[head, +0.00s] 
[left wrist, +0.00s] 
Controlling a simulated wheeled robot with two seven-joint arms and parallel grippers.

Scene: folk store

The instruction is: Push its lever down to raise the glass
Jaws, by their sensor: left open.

___

*STATED EXERCISE*
Tally how many lines of the material contain the word "left". The answer must be the number and nothing else.

*SOLUTION FOR THIS EXERCISE*
2